9. Le spese del presente giudizio seguono la prevalente soccombenza della ricorrente principale e si liquidano come da dispositivo.
Le ragioni che hanno determinato il rigetto del primo motivo del ricorso incidentale sorreggono anche il rigetto dell'analoga domanda avanzata ex art. 96 c.p.c. nel presente giudizio.

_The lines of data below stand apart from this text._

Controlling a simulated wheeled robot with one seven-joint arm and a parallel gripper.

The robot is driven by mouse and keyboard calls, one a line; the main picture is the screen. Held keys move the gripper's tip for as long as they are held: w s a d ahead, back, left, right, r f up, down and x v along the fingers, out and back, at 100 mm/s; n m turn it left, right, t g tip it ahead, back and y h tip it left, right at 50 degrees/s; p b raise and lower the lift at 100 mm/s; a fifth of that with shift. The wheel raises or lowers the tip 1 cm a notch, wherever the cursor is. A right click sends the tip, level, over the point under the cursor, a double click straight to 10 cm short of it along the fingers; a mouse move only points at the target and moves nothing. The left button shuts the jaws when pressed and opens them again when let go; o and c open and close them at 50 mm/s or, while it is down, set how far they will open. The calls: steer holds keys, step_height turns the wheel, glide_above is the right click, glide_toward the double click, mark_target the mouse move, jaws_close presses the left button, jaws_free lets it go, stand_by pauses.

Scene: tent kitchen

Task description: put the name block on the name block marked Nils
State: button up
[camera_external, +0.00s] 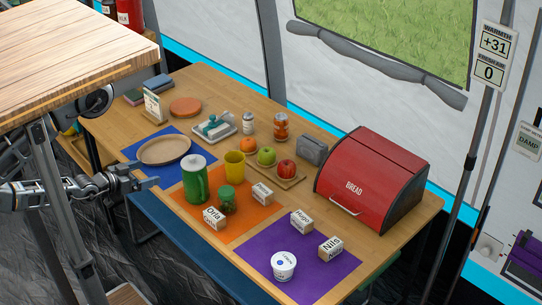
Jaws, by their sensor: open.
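The white name block marked Nils (331,247) sits on the right part of the purple mat (318,284). A second block, seemingly marked Hugo (301,222), sits behind it to the left, near the mat's back edge. A block marked Orla (214,218) stands on the orange mat (246,226) at its front left. Another block (262,194) stands on the orange mat's right part; its lettering is too small to read. The blocks stand apart. My gripper (151,183) is open and empty at the table's left front edge, near the blue mat (138,151), far left of the Nils block.
A white tub (283,266) is left of Nils. A red bread box (372,181) stands behind.

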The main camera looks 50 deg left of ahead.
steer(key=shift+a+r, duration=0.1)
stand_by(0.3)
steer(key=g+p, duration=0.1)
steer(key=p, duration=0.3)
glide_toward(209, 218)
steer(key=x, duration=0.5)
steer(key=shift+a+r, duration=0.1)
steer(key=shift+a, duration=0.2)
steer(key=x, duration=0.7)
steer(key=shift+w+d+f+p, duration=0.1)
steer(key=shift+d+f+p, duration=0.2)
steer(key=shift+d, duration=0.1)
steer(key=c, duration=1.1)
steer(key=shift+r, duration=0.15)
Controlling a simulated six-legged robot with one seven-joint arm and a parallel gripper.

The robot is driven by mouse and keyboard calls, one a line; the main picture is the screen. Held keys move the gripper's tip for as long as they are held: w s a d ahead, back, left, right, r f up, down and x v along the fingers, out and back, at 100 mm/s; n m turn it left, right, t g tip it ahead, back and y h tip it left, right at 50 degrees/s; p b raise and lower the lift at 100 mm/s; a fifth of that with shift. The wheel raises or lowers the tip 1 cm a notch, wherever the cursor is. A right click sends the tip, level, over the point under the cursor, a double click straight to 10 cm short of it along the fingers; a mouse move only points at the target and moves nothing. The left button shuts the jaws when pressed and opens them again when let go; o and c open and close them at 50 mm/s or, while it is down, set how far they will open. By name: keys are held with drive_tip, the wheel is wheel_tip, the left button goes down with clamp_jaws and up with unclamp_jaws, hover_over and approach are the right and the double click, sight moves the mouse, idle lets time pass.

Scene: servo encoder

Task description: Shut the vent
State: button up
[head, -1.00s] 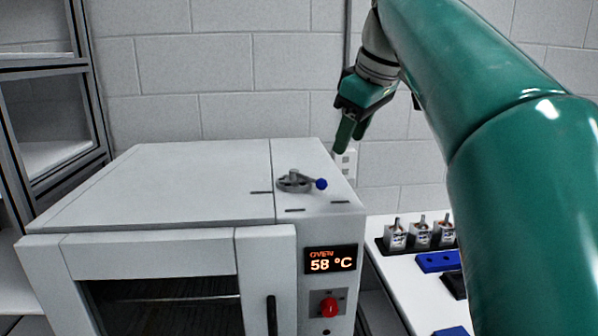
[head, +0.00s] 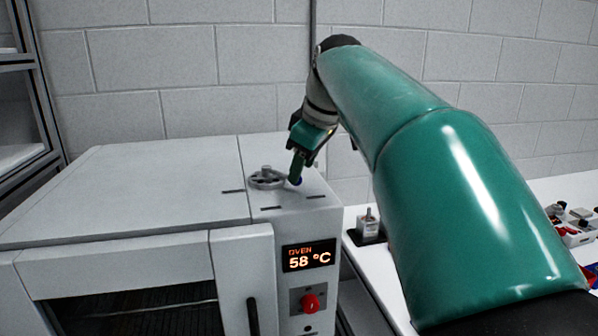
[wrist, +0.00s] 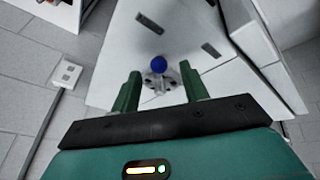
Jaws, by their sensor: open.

10. Poiché il ricorso principale è rigettato, sussistono le condizioni per dare atto - ai sensi della L. 24 dicembre 2012, n. 228, art. 1, comma 17 (Disposizioni per la formazione del bilancio annuale e pluriennale dello Stato - Legge di stabilità 2013), che ha aggiunto al testo unico di cui al D.P.R. 30 maggio 2002, n. 115, art. 13, il comma 1-quater - della sussistenza dell'obbligo di versamento, da parte della ricorrente principale, dell'ulteriore importo a titolo di contributo unificato pari a quello dovuto per le stesse impugnazioni.
P.Q.M.
La Corte rigetta il ricorso principale ed il primo motivo del ricorso incidentale, dichiarando assorbito il secondo motivo del ricorso incidentale;
condanna la ricorrente principale al rimborso delle spese del presente giudizio che liquida in complessivi Euro 15.200,00, di cui Euro 200,00 per esborsi, oltre spese generali, pari al 15% sui compensi, ed accessori di legge, per R.G., ed in complessivi Euro 15.200,00, di cui Euro 200,00 per esborsi, oltre spese generali, pari al 15% sui compensi, ed accessori di legge, per C.V., R.R. e R.M.;
Ai sensi del D.P.R. n. 115 del 2002, art. 13, comma 1 quater, inserito dalla L. n. 228 del 2012, art. 1, comma 17, dichiara la sussistenza dei presupposti per il versamento da parte della ricorrente principale dell'ulteriore somma pari al contributo unificato dovuto per il ricorso a norma dell'art. 1 bis dello stesso art. 13.
Così deciso in Roma, nella Camera di consiglio della Seconda Sezione civile della Corte Suprema di Cassazione, il 15 novembre 2023.